§ **Goal**
Filter the data below for the string "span" and copy each matching line.

§ **Raw records**
⟨

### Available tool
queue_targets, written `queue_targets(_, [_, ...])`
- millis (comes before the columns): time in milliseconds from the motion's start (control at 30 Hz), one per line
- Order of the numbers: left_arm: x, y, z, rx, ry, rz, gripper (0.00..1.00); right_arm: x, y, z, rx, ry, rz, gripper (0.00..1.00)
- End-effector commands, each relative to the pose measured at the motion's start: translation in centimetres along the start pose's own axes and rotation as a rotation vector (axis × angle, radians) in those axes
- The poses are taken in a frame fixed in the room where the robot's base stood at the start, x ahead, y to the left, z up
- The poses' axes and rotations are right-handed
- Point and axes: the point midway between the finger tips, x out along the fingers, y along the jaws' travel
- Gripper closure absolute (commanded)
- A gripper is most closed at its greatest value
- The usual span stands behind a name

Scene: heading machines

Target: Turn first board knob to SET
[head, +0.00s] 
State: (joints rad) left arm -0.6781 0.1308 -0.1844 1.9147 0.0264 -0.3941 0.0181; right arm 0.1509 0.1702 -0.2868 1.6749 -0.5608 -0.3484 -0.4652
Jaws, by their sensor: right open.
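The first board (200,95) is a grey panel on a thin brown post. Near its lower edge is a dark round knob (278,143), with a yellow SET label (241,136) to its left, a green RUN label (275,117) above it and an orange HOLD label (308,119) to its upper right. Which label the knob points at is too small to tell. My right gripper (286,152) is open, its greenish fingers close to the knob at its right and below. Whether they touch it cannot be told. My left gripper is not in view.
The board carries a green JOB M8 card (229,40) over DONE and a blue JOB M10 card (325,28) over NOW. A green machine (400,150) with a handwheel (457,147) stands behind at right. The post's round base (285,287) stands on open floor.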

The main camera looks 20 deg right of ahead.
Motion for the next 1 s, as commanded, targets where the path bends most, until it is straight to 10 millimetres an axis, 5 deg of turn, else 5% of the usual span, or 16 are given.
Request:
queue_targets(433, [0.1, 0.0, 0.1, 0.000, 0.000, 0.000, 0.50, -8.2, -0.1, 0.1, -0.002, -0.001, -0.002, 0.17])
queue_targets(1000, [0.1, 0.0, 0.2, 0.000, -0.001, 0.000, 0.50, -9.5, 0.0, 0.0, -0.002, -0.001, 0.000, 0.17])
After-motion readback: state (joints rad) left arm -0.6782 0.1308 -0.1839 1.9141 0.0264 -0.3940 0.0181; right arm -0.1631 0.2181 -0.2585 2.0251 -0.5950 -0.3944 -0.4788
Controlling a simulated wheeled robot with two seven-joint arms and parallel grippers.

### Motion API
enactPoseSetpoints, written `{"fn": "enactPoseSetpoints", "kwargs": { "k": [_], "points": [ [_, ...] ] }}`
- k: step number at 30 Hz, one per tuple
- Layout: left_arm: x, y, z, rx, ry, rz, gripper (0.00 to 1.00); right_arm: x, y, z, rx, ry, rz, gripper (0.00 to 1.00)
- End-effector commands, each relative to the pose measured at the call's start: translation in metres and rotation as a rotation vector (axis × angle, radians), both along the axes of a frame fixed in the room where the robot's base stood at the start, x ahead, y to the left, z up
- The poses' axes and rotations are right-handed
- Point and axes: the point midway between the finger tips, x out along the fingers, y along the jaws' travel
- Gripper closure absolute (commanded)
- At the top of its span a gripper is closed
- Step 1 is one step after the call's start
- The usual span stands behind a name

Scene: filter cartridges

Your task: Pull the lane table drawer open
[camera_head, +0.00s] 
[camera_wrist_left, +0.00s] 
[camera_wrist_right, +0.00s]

⟩

§ **Exercise result**
- The usual span stands behind a name
Motion for the next 1 s, as commanded, targets where the path bends most, until it is straight to 10 millimetres an axis, 5 deg of turn, else 5% of the usual span, or 16 are given.
- At the top of its span a gripper is closed
- The usual span stands behind a name

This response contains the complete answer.